You know those kids who go to bed promptly on their own and don't emerge until breakfast? I have only read about them in books.
On a typical night, I lay with my toddler until she falls alseep, or until I fall asleep. If I do make it out awake, it's time to run the bedtime gauntlet with my second-grader, a champion staller who pops up to discuss weekend plans, scary shadows and/or the meaning of life a half dozen times before she succumbs.
My husband and I might have a few minutes alone until the toddler, awakened by a nightmare or sniffle, seeks comfort between us. The second-grader knocks a cup of water into her top bunk and it's easier to let her join us than to change her sheets. Overlapping diagonally in the king-sized bed, our sleeping family looks like a wood pile ready for s'mores.
This phase of life is not exactly conducive to sexy time. With about an 87 percent chance of being interrupted mid-coitus, it seems far more rewarding to just watch TV, which can be easily paused.
We have tried locking the door. We have tried doing it in the guest room, where the kids are less likely to find us, at least not as quickly. Neither one of us is a fan of shower sex.

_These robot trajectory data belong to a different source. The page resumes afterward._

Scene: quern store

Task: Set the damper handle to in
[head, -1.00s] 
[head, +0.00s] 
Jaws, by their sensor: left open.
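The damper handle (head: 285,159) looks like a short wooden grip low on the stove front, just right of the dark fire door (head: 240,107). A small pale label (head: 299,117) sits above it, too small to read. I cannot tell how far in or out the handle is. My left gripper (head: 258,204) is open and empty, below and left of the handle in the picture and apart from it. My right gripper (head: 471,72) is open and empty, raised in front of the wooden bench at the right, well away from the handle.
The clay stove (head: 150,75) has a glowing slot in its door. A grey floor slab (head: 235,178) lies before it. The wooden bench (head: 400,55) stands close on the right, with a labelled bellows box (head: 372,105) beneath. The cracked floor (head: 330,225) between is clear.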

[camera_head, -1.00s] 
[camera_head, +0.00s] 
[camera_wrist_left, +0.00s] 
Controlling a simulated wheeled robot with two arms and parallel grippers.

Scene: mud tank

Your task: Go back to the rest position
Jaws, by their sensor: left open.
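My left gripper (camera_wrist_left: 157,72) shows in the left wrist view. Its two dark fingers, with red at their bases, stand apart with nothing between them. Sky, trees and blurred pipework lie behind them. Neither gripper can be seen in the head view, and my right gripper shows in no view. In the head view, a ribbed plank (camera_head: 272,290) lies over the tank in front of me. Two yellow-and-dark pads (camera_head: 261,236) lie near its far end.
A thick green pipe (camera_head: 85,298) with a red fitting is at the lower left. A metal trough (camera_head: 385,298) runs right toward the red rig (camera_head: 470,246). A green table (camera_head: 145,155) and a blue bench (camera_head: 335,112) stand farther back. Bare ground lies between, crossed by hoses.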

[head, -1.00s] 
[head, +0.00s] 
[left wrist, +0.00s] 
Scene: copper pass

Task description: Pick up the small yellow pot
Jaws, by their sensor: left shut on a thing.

I know all the articles say you have to get creative to keep the spark alive after having kids, but we are not horny teenagers—we are exhausted, middle-aged parents. We are not going to have a quickie in the closet. We are going to wait until we're alone in the damn house.
Occasionally, we have hired a babysitter to take the kids to the park on a Sunday afternoon while we get it on.
Grandparents have our kids at the movies? Rugrats invited to a drop-off play date? Light the candles and turn on the Barry White—it's go time. Occasionally, we have hired a babysitter to take the kids to the park on a Sunday afternoon while we get it on. The embarrassment of paying the babysitter with insane "I was on the bottom" sex hair is totally worth it.
One of my mom friends is a big believer in the sexual staycation. She will literally get an Airbnb 10 minutes away from her own house so she and the hubs can go bone in peace. The key, she tells me, is to always "F*ck First," before you can get too full at dinner or too tired from wine.
"FF" has become my secret motto, too. When my husband and I attended an out-of-town wedding sans kids, I had his clothes off 10 minutes after check-in. Trust me, that's the way to go.
As our kids get older and more self sufficient, I know it will get easier. When they're able to grab their own breakfast without dumping every last Cheerio onto the floor, I might actually be able to experience morning sex again. Until then, our sex life is at the mercy of our kids' social calendar. It's not ideal, but it's not the end of the world, either.